● Stated task: Reproduce the whole listing, character for character.

════════════════

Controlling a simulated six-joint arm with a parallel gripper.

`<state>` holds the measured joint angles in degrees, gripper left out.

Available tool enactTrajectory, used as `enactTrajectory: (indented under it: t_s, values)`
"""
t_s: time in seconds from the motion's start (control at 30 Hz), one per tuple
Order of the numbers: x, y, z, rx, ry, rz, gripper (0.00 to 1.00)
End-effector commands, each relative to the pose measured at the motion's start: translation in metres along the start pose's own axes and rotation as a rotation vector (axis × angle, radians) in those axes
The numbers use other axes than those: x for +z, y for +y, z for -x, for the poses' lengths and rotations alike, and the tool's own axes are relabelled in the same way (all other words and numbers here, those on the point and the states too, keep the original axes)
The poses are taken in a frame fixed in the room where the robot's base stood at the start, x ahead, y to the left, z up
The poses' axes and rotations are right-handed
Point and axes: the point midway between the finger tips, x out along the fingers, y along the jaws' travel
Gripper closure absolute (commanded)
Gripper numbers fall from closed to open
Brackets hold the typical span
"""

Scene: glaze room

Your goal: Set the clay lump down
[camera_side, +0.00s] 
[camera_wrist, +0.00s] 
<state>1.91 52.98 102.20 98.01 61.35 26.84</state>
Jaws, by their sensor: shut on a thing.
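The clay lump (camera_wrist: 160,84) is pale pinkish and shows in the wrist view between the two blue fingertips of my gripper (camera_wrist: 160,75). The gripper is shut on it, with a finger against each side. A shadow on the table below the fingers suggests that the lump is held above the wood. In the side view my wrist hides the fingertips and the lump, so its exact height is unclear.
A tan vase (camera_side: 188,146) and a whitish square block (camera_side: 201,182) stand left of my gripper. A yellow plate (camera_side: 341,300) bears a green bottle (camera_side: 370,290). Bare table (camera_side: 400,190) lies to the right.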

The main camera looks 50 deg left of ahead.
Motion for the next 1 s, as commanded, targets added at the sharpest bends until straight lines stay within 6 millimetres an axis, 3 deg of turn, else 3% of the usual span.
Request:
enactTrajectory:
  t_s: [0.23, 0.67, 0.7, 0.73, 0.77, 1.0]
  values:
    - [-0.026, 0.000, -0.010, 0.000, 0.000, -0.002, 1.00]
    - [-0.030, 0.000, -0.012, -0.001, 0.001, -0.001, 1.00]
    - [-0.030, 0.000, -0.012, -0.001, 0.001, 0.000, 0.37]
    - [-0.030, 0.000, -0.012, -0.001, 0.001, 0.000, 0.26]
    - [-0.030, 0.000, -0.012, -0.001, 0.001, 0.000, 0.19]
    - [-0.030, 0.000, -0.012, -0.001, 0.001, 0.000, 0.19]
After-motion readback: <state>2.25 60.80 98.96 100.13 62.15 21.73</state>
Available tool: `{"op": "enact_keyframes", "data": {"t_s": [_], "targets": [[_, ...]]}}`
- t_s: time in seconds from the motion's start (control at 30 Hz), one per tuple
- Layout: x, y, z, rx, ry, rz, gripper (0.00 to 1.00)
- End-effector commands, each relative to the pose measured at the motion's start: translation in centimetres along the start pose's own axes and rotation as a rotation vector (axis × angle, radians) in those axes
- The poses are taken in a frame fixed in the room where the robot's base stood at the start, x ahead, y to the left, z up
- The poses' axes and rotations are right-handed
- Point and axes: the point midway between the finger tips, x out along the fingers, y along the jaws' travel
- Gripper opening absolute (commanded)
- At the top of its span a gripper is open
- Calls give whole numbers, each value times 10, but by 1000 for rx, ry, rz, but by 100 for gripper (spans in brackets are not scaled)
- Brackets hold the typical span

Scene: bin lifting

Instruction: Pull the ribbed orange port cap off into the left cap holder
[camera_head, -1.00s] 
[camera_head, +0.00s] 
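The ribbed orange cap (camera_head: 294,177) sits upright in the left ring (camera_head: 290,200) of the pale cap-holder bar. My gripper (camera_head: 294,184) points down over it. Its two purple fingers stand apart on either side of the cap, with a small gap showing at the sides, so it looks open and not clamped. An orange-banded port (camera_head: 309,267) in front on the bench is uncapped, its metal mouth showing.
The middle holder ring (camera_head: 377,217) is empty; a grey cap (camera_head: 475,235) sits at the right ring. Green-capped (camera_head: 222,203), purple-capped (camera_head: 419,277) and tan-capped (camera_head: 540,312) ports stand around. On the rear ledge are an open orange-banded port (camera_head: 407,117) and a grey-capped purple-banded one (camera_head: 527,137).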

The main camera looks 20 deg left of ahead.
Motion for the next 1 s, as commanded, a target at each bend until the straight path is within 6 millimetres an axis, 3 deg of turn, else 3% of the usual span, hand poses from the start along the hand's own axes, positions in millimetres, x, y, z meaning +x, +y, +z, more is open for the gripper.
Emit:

════════════════

● Completed task:
Controlling a simulated six-joint arm with a parallel gripper.

`<state>` holds the measured joint angles in degrees, gripper left out.

Available tool enactTrajectory, used as `enactTrajectory: (indented under it: t_s, values)`
"""
t_s: time in seconds from the motion's start (control at 30 Hz), one per tuple
Order of the numbers: x, y, z, rx, ry, rz, gripper (0.00 to 1.00)
End-effector commands, each relative to the pose measured at the motion's start: translation in metres along the start pose's own axes and rotation as a rotation vector (axis × angle, radians) in those axes
The numbers use other axes than those: x for +z, y for +y, z for -x, for the poses' lengths and rotations alike, and the tool's own axes are relabelled in the same way (all other words and numbers here, those on the point and the states too, keep the original axes)
The poses are taken in a frame fixed in the room where the robot's base stood at the start, x ahead, y to the left, z up
The poses' axes and rotations are right-handed
Point and axes: the point midway between the finger tips, x out along the fingers, y along the jaws' travel
Gripper closure absolute (commanded)
Gripper numbers fall from closed to open
Brackets hold the typical span
"""

Scene: glaze room

Your goal: Set the clay lump down
[camera_side, +0.00s] 
[camera_wrist, +0.00s] 
<state>1.91 52.98 102.20 98.01 61.35 26.84</state>
Jaws, by their sensor: shut on a thing.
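The clay lump (camera_wrist: 160,84) is pale pinkish and shows in the wrist view between the two blue fingertips of my gripper (camera_wrist: 160,75). The gripper is shut on it, with a finger against each side. A shadow on the table below the fingers suggests that the lump is held above the wood. In the side view my wrist hides the fingertips and the lump, so its exact height is unclear.
A tan vase (camera_side: 188,146) and a whitish square block (camera_side: 201,182) stand left of my gripper. A yellow plate (camera_side: 341,300) bears a green bottle (camera_side: 370,290). Bare table (camera_side: 400,190) lies to the right.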

The main camera looks 50 deg left of ahead.
Motion for the next 1 s, as commanded, targets added at the sharpest bends until straight lines stay within 6 millimetres an axis, 3 deg of turn, else 3% of the usual span.
Request:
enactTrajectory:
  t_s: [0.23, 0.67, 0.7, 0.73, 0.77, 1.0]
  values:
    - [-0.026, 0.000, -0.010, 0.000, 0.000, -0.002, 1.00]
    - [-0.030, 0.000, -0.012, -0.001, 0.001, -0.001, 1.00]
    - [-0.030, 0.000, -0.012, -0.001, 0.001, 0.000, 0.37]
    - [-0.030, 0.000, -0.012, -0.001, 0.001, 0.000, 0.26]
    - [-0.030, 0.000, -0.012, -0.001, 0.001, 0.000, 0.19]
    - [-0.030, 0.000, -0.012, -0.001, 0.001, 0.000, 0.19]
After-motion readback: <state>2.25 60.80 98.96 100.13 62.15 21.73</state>
Available tool: `{"op": "enact_keyframes", "data": {"t_s": [_], "targets": [[_, ...]]}}`
- t_s: time in seconds from the motion's start (control at 30 Hz), one per tuple
- Layout: x, y, z, rx, ry, rz, gripper (0.00 to 1.00)
- End-effector commands, each relative to the pose measured at the motion's start: translation in centimetres along the start pose's own axes and rotation as a rotation vector (axis × angle, radians) in those axes
- The poses are taken in a frame fixed in the room where the robot's base stood at the start, x ahead, y to the left, z up
- The poses' axes and rotations are right-handed
- Point and axes: the point midway between the finger tips, x out along the fingers, y along the jaws' travel
- Gripper opening absolute (commanded)
- At the top of its span a gripper is open
- Calls give whole numbers, each value times 10, but by 1000 for rx, ry, rz, but by 100 for gripper (spans in brackets are not scaled)
- Brackets hold the typical span

Scene: bin lifting

Instruction: Pull the ribbed orange port cap off into the left cap holder
[camera_head, -1.00s] 
[camera_head, +0.00s] 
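The ribbed orange cap (camera_head: 294,177) sits upright in the left ring (camera_head: 290,200) of the pale cap-holder bar. My gripper (camera_head: 294,184) points down over it. Its two purple fingers stand apart on either side of the cap, with a small gap showing at the sides, so it looks open and not clamped. An orange-banded port (camera_head: 309,267) in front on the bench is uncapped, its metal mouth showing.
The middle holder ring (camera_head: 377,217) is empty; a grey cap (camera_head: 475,235) sits at the right ring. Green-capped (camera_head: 222,203), purple-capped (camera_head: 419,277) and tan-capped (camera_head: 540,312) ports stand around. On the rear ledge are an open orange-banded port (camera_head: 407,117) and a grey-capped purple-banded one (camera_head: 527,137).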

The main camera looks 20 deg left of ahead.
Motion for the next 1 s, as commanded, a target at each bend until the straight path is within 6 millimetres an axis, 3 deg of turn, else 3% of the usual span, hand poses from the start along the hand's own axes, positions in millimetres, x, y, z meaning +x, +y, +z, more is open for the gripper.
Emit:

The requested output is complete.